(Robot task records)
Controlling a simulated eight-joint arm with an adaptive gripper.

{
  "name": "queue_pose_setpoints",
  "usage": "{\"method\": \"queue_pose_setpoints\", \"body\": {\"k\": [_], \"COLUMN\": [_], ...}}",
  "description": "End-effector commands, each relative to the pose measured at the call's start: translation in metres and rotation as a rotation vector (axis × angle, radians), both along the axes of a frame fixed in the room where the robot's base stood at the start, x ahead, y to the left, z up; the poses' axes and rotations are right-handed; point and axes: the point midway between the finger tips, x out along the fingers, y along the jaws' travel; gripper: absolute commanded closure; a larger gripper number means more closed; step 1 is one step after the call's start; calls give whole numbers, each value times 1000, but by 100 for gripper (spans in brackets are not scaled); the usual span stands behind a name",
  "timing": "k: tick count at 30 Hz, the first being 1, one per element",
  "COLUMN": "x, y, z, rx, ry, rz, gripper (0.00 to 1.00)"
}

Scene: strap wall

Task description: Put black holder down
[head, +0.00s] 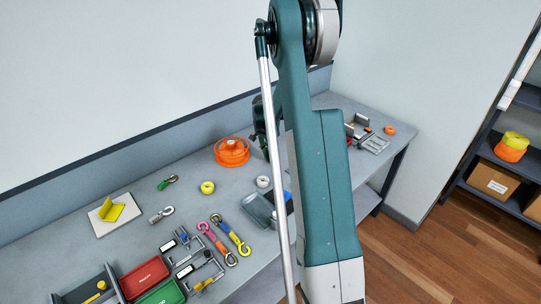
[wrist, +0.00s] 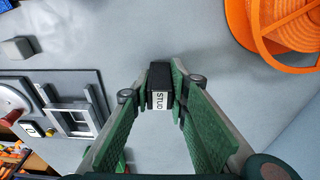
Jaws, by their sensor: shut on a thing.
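The black holder (wrist: 158,72) shows in the wrist view, a small dark block with a white label reading "STUD". My gripper (wrist: 157,92) is shut on it, one green-padded finger on each side, with the holder between the fingertips. A grey surface lies behind it; I cannot tell whether the holder touches that surface. In the head view my arm covers most of this area, and the holder cannot be made out there.
An orange reel (head: 232,152) stands on the grey bench (head: 130,255) and also shows in the wrist view (wrist: 275,30). Yellow and white tape rolls, a grey tray (head: 258,209), straps with hooks, and red (head: 145,277) and green bins crowd the front. Bare bench lies left of the reel.

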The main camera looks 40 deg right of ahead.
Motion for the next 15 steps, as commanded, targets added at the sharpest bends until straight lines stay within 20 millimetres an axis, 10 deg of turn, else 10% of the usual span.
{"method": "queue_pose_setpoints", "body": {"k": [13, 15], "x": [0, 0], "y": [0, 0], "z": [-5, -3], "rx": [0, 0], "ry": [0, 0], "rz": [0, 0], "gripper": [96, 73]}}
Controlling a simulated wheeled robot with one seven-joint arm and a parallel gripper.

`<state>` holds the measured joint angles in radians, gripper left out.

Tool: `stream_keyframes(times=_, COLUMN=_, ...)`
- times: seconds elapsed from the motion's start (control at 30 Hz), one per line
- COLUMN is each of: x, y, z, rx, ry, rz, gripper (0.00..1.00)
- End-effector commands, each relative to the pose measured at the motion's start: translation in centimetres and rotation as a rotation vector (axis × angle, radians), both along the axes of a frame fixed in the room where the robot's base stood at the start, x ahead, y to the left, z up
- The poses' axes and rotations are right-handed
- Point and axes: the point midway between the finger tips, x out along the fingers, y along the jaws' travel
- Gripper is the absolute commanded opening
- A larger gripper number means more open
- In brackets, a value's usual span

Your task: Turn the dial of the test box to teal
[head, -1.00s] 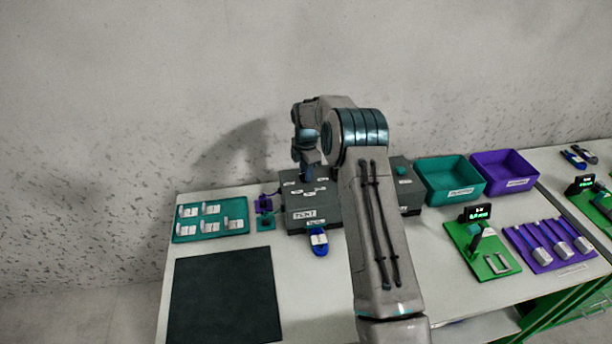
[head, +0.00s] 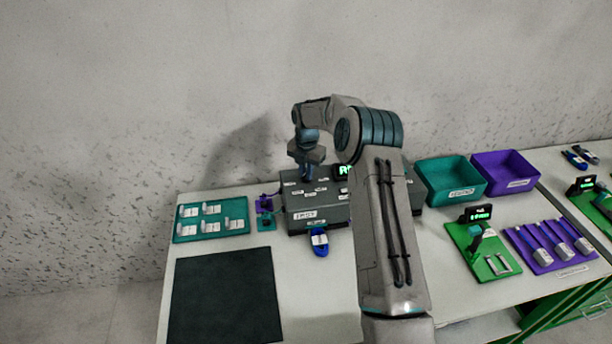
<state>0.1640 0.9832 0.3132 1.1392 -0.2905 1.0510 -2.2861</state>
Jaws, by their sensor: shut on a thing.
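The test box (head: 300,216) is a dark grey box with several small white labels on its top and front, standing at the back of the table. A small display with green characters (head: 344,170) shows at its top, partly cut off by my arm. My gripper (head: 307,177) points down at the top of the box and is shut on something there. The dial is hidden under the gripper, so its setting cannot be read.
A teal tray with white parts (head: 211,218) and small purple and teal blocks (head: 265,212) lie left of the box. A dark mat (head: 226,298) is in front. Teal (head: 440,188) and purple (head: 495,180) bins, a green stand (head: 480,250) and a purple tool tray (head: 548,262) are at right.

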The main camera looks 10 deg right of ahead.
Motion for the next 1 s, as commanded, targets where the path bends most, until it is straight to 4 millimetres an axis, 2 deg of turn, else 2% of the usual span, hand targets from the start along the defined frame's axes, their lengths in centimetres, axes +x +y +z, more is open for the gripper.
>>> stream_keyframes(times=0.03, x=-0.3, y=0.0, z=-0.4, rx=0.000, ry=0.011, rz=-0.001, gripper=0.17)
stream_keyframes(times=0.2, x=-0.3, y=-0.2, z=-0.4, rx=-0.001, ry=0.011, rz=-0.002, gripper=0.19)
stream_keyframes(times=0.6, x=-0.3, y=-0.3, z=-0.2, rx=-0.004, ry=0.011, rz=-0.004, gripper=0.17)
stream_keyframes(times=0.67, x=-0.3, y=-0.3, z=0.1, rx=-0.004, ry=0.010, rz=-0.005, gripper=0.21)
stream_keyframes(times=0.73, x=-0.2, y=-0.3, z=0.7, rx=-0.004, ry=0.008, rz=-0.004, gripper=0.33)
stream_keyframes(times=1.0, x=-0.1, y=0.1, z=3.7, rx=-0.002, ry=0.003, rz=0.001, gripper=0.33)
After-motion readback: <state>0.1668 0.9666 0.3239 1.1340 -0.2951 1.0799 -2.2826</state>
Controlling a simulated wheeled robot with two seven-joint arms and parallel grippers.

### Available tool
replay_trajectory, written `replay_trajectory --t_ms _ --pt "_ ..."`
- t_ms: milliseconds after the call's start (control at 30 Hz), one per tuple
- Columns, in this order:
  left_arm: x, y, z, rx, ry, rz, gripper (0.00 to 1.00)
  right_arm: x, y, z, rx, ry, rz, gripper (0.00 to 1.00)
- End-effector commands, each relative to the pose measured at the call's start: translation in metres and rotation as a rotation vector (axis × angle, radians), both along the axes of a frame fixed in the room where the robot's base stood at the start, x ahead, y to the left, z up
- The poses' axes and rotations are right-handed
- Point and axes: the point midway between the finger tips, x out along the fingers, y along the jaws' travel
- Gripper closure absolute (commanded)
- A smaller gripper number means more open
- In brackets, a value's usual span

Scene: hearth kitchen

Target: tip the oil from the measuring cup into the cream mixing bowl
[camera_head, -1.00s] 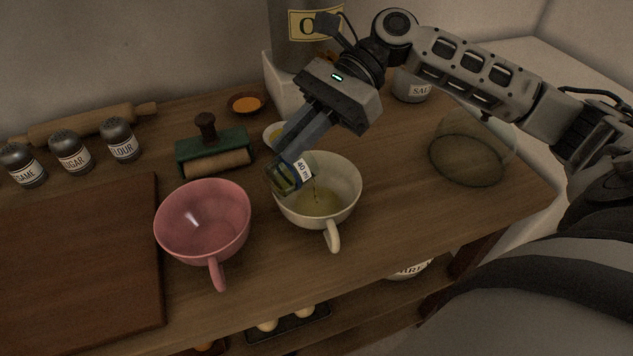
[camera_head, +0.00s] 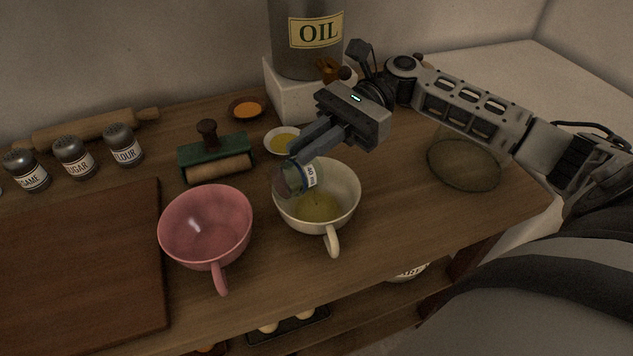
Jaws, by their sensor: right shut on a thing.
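The cream mixing bowl (camera_head: 347,190) stands on the wooden counter with its handle toward me. Yellowish oil (camera_head: 317,207) lies in its bottom. My right gripper (camera_head: 298,156) is shut on the small clear measuring cup (camera_head: 298,178), which has a white label. The cup is tilted over the left rim of the bowl, its mouth toward the lower left. I see no clear oil left in the cup, though its inside is partly hidden. A few dark specks show in the bowl below the cup. My left gripper is not in view.
A pink bowl (camera_head: 206,228) stands close to the left of the cream one. Behind are a small dish of oil (camera_head: 283,141), a green-based roller (camera_head: 215,158) and the oil dispenser (camera_head: 312,40). A glass bowl (camera_head: 463,165) stands right; a dark board (camera_head: 80,260) lies left.

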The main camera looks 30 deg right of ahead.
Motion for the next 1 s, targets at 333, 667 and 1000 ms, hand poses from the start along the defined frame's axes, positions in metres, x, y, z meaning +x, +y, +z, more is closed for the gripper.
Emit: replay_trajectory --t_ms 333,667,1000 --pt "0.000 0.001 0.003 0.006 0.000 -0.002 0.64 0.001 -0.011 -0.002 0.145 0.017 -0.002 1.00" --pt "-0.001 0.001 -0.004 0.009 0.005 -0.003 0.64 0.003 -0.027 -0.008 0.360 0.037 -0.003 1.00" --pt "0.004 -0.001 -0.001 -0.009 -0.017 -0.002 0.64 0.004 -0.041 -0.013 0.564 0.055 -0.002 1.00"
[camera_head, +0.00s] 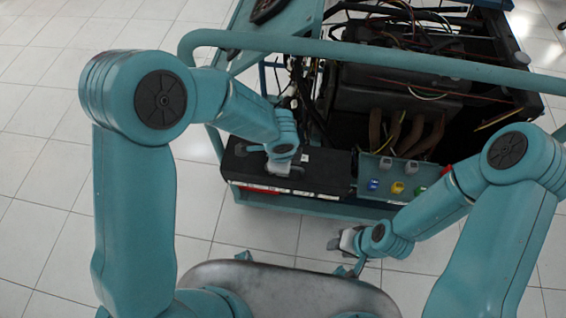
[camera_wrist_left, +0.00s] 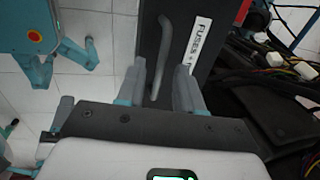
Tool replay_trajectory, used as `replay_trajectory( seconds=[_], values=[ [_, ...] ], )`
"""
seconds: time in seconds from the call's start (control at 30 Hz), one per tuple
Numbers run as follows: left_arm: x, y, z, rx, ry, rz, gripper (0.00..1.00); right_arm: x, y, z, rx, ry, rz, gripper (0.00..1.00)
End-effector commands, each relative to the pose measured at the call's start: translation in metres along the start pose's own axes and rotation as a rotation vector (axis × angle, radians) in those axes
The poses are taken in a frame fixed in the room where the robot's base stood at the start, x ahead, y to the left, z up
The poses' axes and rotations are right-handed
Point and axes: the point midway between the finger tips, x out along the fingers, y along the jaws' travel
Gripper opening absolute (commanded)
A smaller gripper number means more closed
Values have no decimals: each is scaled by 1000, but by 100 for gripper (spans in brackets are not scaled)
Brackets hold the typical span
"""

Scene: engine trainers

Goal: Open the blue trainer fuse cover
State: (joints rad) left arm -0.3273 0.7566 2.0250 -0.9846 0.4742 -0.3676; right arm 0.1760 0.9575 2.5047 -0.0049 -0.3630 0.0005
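The fuse cover (camera_wrist_left: 178,22) is a dark panel with a white "FUSES" label (camera_wrist_left: 198,45) and a grey bar handle (camera_wrist_left: 163,50). In the head view it is the top of the black box (camera_head: 325,171) at the front left of the trainer, and it lies flat. My left gripper (camera_head: 278,168) is over this box. In the left wrist view its two fingers (camera_wrist_left: 160,85) are apart, with the lower end of the handle between them. Contact with the handle cannot be told. My right gripper (camera_head: 345,241) is low in front of the trainer, away from the cover; its finger gap is unclear.
A teal rail (camera_head: 370,47) runs across the trainer above the engine block (camera_head: 385,80). Blue, yellow and green caps (camera_head: 397,187) sit on a panel right of the box. Wires and connectors (camera_wrist_left: 280,70) lie right of the cover. Tiled floor (camera_head: 50,120) is clear at left.

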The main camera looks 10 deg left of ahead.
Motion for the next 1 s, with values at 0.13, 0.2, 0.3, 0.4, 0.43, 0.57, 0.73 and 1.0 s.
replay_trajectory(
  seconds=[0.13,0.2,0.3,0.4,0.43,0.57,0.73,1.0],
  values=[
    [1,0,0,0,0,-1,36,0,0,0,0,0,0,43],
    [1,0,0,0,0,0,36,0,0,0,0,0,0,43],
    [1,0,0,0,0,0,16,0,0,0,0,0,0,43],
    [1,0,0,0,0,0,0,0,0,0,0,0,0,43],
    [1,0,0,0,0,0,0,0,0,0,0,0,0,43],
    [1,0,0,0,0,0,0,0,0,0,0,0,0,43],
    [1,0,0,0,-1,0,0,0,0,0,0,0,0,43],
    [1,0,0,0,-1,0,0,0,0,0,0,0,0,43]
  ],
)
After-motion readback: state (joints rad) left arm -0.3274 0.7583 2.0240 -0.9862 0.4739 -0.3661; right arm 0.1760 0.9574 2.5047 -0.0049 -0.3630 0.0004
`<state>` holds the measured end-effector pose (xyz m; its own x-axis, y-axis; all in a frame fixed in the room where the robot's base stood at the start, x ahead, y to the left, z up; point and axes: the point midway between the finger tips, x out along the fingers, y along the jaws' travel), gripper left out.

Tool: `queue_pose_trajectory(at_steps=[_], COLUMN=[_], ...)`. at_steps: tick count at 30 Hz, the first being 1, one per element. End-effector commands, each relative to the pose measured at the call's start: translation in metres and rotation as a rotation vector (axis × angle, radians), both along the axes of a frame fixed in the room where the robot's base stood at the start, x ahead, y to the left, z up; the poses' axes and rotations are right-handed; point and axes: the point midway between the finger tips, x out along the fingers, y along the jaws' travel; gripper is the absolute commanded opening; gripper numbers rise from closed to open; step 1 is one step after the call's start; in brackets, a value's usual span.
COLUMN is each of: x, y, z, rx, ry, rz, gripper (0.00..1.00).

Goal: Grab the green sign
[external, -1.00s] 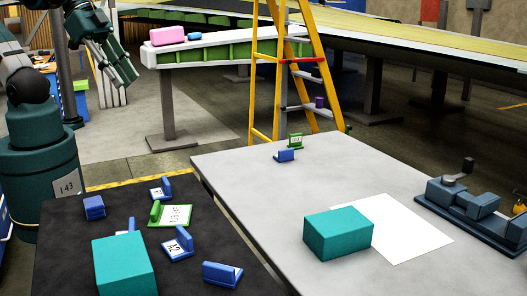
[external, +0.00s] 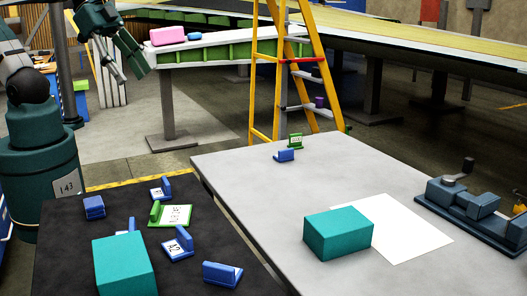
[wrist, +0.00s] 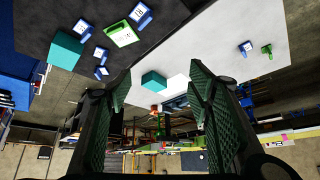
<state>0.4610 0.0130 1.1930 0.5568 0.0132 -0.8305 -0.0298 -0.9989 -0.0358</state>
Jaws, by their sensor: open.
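A green sign (external: 175,214) with a white face lies on the dark table among several blue signs. It also shows in the wrist view (wrist: 122,35), upper left. A second, smaller-looking green sign (external: 295,141) stands at the far end of the grey table, behind a blue sign (external: 285,155). It also shows in the wrist view (wrist: 267,51), at right. My gripper (external: 131,75) is open and empty, raised at the upper left, well apart from both green signs. In the wrist view its two fingers (wrist: 156,92) are spread wide with nothing between them.
Teal boxes stand on the dark table (external: 75,225) and on the grey table (external: 270,190), the latter beside a white sheet (external: 405,232). A vise (external: 470,210) sits at the right. A yellow ladder (external: 262,80) stands behind. The grey table's left middle is clear.

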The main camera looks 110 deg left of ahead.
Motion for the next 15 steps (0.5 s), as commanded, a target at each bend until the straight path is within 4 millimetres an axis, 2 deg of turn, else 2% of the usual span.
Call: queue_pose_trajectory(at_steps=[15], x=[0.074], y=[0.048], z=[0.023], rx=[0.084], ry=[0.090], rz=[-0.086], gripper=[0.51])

What you should do. Pull every line containing "holds" from the data.

Reply.
`<state>` holds the measured joint angles in radians, gripper left out.
`<state>` holds the measured end-effector pose (xyz m; its own x-axis, y-axis; all in a frame fixed in the room where the robot's base stood at the start, x ahead, y to the left, z up; point and axes: the point midway between the finger tips, x out along the fingers, y along the jaws' travel), gripper left out.

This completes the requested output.